The request -> Below are the records; reproduce all of them exactly but without any images.

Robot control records
§

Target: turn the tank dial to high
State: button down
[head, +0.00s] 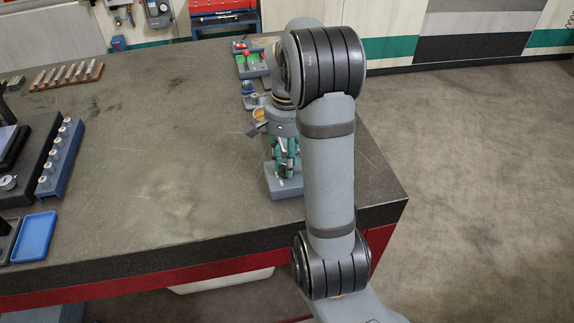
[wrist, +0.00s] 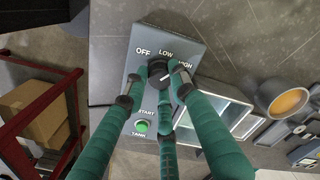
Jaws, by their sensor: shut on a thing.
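The grey tank control box (wrist: 128,68) shows in the wrist view with OFF, LOW and HIGH printed around a black dial (wrist: 157,70). A white pointer line on the dial points up and right, roughly toward HIGH; its exact setting is hard to tell. Below is a green START button (wrist: 141,127) above the word TANK. My gripper (wrist: 158,84) has teal fingers and is shut on the dial, with fingers around its sides partly covering it. In the head view my gripper (head: 285,158) is over the grey box (head: 284,187) near the bench's right edge.
The dark bench (head: 160,150) is clear left of the box. Behind my gripper stand an orange-topped cup (head: 260,114) and a tray with red and green parts (head: 252,66). A blue rack (head: 60,158) and blue tray (head: 35,237) are at the left.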

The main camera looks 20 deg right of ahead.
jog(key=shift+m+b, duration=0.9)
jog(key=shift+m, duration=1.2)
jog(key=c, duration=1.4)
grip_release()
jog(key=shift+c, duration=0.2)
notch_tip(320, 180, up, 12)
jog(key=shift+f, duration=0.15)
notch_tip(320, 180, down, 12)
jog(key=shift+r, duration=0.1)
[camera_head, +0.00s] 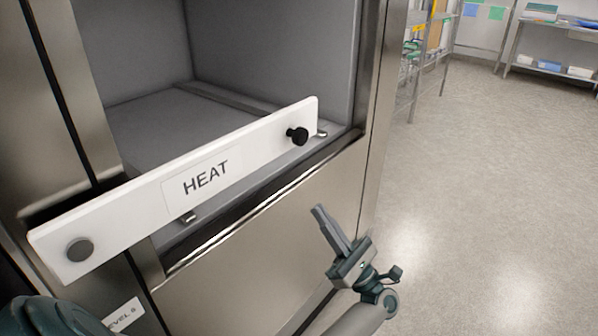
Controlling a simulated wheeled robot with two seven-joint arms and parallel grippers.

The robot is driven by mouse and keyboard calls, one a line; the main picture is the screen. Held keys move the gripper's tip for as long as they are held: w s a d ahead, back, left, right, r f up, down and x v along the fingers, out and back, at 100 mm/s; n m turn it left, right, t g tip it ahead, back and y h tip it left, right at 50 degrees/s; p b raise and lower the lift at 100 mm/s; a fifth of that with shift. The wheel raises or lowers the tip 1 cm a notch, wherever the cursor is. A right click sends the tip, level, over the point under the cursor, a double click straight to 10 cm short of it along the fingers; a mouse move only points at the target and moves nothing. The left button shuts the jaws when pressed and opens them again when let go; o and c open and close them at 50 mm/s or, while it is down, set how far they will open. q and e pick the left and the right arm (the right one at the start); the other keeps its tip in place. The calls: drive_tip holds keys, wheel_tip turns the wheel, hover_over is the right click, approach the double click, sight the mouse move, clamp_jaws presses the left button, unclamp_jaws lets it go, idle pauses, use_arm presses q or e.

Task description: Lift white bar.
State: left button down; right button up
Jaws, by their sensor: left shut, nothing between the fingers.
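The white bar (130,205) is a long flat board labelled HEAT. It lies across the front opening of a steel washer chamber (230,100), sloping up to the right in the picture. It has a black knob (297,136) near its right end and a dark round disc (79,250) near its left end.
The steel front panel (255,250) lies below the opening, with a label (124,314) at lower left. The floor (490,200) to the right is clear. A wire rack (430,60) and a shelf table (556,70) with boxes stand at the back right.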

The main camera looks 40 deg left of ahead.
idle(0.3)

§

Answer to the exercise ->
Target: turn the tank dial to high
State: button down
[head, +0.00s] 
[wrist, +0.00s] 
Jaws, by their sensor: shut on a thing.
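The grey tank control box (wrist: 128,68) shows in the wrist view with OFF, LOW and HIGH printed around a black dial (wrist: 157,70). A white pointer line on the dial points up and right, roughly toward HIGH; its exact setting is hard to tell. Below is a green START button (wrist: 141,127) above the word TANK. My gripper (wrist: 158,84) has teal fingers and is shut on the dial, with fingers around its sides partly covering it. In the head view my gripper (head: 285,158) is over the grey box (head: 284,187) near the bench's right edge.
The dark bench (head: 160,150) is clear left of the box. Behind my gripper stand an orange-topped cup (head: 260,114) and a tray with red and green parts (head: 252,66). A blue rack (head: 60,158) and blue tray (head: 35,237) are at the left.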

The main camera looks 20 deg right of ahead.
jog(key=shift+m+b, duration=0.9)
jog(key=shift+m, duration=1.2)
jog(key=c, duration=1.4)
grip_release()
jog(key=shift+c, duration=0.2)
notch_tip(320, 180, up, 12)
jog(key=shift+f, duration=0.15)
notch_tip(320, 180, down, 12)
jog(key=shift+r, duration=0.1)
[camera_head, +0.00s] 
Controlling a simulated wheeled robot with two seven-joint arms and parallel grippers.

The robot is driven by mouse and keyboard calls, one a line; the main picture is the screen. Held keys move the gripper's tip for as long as they are held: w s a d ahead, back, left, right, r f up, down and x v along the fingers, out and back, at 100 mm/s; n m turn it left, right, t g tip it ahead, back and y h tip it left, right at 50 degrees/s; p b raise and lower the lift at 100 mm/s; a fifth of that with shift. The wheel raises or lowers the tip 1 cm a notch, wherever the cursor is. A right click sends the tip, level, over the point under the cursor, a double click straight to 10 cm short of it along the fingers; a mouse move only points at the target and moves nothing. The left button shuts the jaws when pressed and opens them again when let go; o and c open and close them at 50 mm/s or, while it is down, set how far they will open. q and e pick the left and the right arm (the right one at the start); the other keeps its tip in place. The calls: drive_tip holds keys, wheel_tip turns the wheel, hover_over is the right click, approach the double click, sight the mouse move, clamp_jaws presses the left button, unclamp_jaws lets it go, idle pauses, use_arm presses q or e.

Task description: Lift white bar.
State: left button down; right button up
Jaws, by their sensor: left shut, nothing between the fingers.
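The white bar (130,205) is a long flat board labelled HEAT. It lies across the front opening of a steel washer chamber (230,100), sloping up to the right in the picture. It has a black knob (297,136) near its right end and a dark round disc (79,250) near its left end.
The steel front panel (255,250) lies below the opening, with a label (124,314) at lower left. The floor (490,200) to the right is clear. A wire rack (430,60) and a shelf table (556,70) with boxes stand at the back right.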

The main camera looks 40 deg left of ahead.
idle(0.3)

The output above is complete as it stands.